[Marxism] Financial crisis not related to overaccumulation

Louis Proyect lnp3 at panix.com
Mon Dec 8 12:46:12 MST 2008

(Interesting piece by Spiked online's token Marxist)

Living Marxism
James Hartfield December 2008

One of the stranger sights in today’s banking crisis is the sudden 
popularity of Karl Marx. The Manifesto is flying off the shelves, and 
business execs are boning up on Marx’s crisis theory in much the same 
way that they used to lap up Sun Tzu’s Art of War, or parrot Heraclitus’ 
saying that there is nothing permanent but change.

Today’s economic dislocation, though, does not correspond to the crisis 
of overaccumulation that Marx explained in the third volume of his book 
Capital. Marx’s analytical reconstruction of capitalism was made at a 
time of great forward momentum in industrialization, made under the 
discipline of what he called the ‘capitalist mode of accumulation’.
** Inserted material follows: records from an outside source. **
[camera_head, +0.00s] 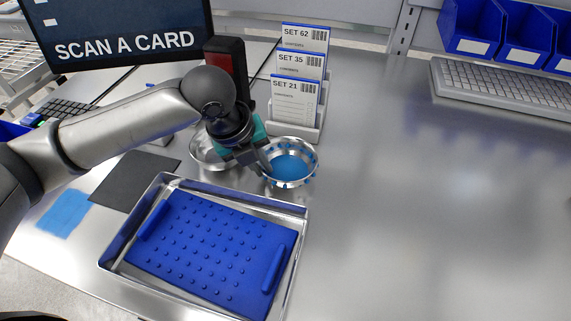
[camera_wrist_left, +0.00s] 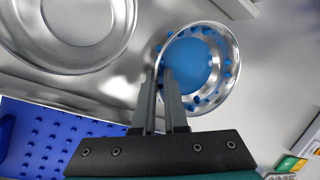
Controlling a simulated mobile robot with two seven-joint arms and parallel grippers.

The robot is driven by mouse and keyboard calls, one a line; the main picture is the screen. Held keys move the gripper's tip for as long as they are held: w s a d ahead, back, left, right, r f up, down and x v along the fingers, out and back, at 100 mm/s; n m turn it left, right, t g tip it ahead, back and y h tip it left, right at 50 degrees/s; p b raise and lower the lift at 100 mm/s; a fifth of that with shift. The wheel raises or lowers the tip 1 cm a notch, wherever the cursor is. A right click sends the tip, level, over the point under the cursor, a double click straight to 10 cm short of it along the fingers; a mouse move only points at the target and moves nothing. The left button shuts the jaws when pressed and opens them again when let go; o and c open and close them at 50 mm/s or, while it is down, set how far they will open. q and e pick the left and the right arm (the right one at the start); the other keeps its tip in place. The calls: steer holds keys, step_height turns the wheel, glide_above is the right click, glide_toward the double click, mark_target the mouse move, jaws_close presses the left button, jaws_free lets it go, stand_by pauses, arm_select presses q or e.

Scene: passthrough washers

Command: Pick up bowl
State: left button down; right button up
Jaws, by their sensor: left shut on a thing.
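A metal bowl (camera_head: 290,172) with a blue inside and small blue bumps around it stands on the steel table. It also shows in the left wrist view (camera_wrist_left: 228,58). My left gripper (camera_head: 265,168) is at the bowl's left rim, shut on it, with the fingertips (camera_wrist_left: 165,82) on either side of the wall. A second, plain metal bowl (camera_head: 206,152) stands to the left, partly hidden behind my gripper; its rim fills the upper left of the wrist view (camera_wrist_left: 65,62). My right gripper is in neither view.
A metal tray (camera_head: 291,240) with a blue studded mat (camera_head: 200,250) lies in front. A card rack with set cards (camera_head: 295,98) stands close behind the bowl. A screen (camera_head: 120,30), keyboard (camera_head: 500,85) and blue bins (camera_head: 525,35) are at the back. The table's right side is clear.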

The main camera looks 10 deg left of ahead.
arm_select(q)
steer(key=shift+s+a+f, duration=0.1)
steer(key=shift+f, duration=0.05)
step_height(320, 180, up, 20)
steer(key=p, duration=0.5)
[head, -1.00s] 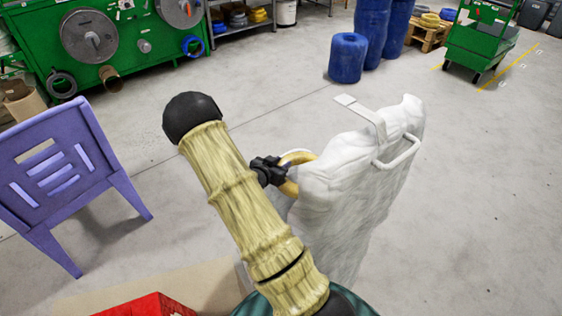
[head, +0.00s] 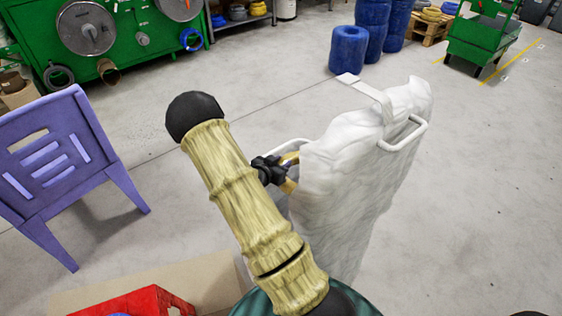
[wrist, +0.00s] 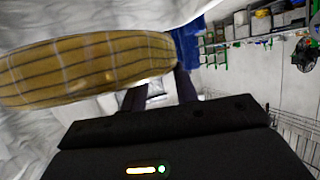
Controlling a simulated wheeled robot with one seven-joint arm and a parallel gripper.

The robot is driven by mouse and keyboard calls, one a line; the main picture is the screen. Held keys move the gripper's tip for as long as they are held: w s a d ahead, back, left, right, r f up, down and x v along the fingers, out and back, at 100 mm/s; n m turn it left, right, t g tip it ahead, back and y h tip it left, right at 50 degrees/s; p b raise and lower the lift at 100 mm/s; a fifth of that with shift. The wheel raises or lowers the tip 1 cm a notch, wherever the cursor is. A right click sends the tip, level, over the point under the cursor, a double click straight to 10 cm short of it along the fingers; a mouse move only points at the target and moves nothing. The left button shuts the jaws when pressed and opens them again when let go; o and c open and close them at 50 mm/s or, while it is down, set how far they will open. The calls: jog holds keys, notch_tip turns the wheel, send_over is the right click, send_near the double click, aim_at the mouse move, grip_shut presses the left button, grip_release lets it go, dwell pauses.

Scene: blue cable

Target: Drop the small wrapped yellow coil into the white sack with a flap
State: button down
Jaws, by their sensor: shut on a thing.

Abbreviating his argument, we could say that Marx anticipates that as 
capital accumulates, non-productive investment in ‘dead labour’ 
(technology, raw materials, plant and so on) tends to crowd out 
investment in ‘living labour’. But ‘living labour’ is the only source of 
new value. When capitalists replace workers by machines they kill the 
goose that lays the golden egg. The consequence is a crisis of 
overaccumulation as the investment in capital leads to falling profit 
rates, which in turn results in a contraction of investment, and then a 
recession and the destruction of capital.

Capital, Volume III was of interest to me and my comrades in Britain in 
the 1980s, since we (rightly, I think) saw the economic crisis that had 
begun in the 1970s as a crisis arising out of overaccumulation, along 
the lines that Marx had set out. All around us, capitalism was clearly 
in crisis. But Marx’s explanation was such a threatening proposition 
that all intellectual work was dedicated to showing that on the 
contrary, capitalism was the only viable way of organizing production. 
Nowadays there is more of a tendency to exaggerate the crisis 
tendencies, and the collapse of capitalism is announced on a regular 
basis since the 1988 recession, or the 1998 difficulties in East Asia 
and Russia, the dot.com collapse in 2001, and so on.

People forget, though, that it was quite exceptional back in the 1970s 
and 1980s even for those who called themselves Marxists to insist on the 
rightness of Marx’s theory of overaccumulation. In fact, the ‘Marxists’ 
for the most part used up a lot of time trying to show that Marx was 
wrong about overaccumulation, or even that he never said (or meant) what 
he wrote in the third volume of Capital.